● **STATED EXERCISE**
Return each line that holds the word "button".

'''

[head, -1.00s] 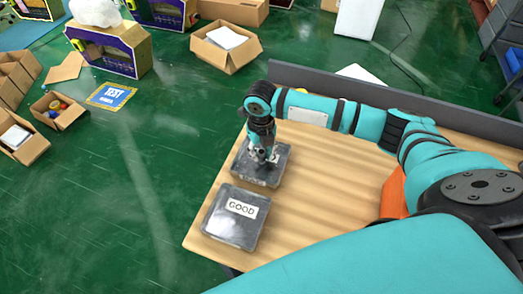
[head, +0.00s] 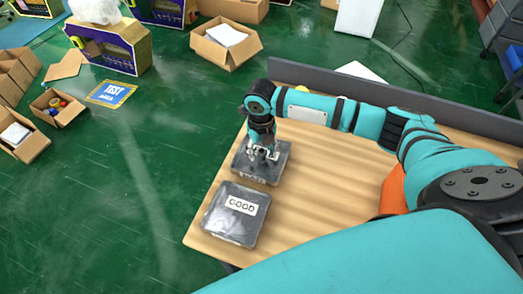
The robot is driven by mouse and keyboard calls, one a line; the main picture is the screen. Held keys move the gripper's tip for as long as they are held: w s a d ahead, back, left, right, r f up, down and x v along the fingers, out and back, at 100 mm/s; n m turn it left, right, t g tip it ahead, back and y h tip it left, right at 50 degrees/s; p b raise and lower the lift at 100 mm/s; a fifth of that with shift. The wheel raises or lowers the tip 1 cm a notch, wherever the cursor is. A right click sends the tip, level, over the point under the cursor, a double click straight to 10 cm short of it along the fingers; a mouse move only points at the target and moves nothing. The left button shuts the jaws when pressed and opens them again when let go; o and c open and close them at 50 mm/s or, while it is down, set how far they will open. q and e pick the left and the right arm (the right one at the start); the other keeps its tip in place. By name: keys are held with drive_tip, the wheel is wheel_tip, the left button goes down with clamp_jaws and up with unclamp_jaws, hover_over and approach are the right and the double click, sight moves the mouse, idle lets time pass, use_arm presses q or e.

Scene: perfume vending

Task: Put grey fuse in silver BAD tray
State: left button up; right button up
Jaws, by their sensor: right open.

'''

● **THE REPLY**
The robot is driven by mouse and keyboard calls, one a line; the main picture is the screen. Held keys move the gripper's tip for as long as they are held: w s a d ahead, back, left, right, r f up, down and x v along the fingers, out and back, at 100 mm/s; n m turn it left, right, t g tip it ahead, back and y h tip it left, right at 50 degrees/s; p b raise and lower the lift at 100 mm/s; a fifth of that with shift. The wheel raises or lowers the tip 1 cm a notch, wherever the cursor is. A right click sends the tip, level, over the point under the cursor, a double click straight to 10 cm short of it along the fingers; a mouse move only points at the target and moves nothing. The left button shuts the jaws when pressed and opens them again when let go; o and c open and close them at 50 mm/s or, while it is down, set how far they will open. q and e pick the left and the right arm (the right one at the start); the other keeps its tip in place. By name: keys are held with drive_tip, the wheel is wheel_tip, the left button goes down with clamp_jaws and up with unclamp_jaws, hover_over and approach are the right and the double click, sight moves the mouse, idle lets time pass, use_arm presses q or e.
State: left button up; right button up

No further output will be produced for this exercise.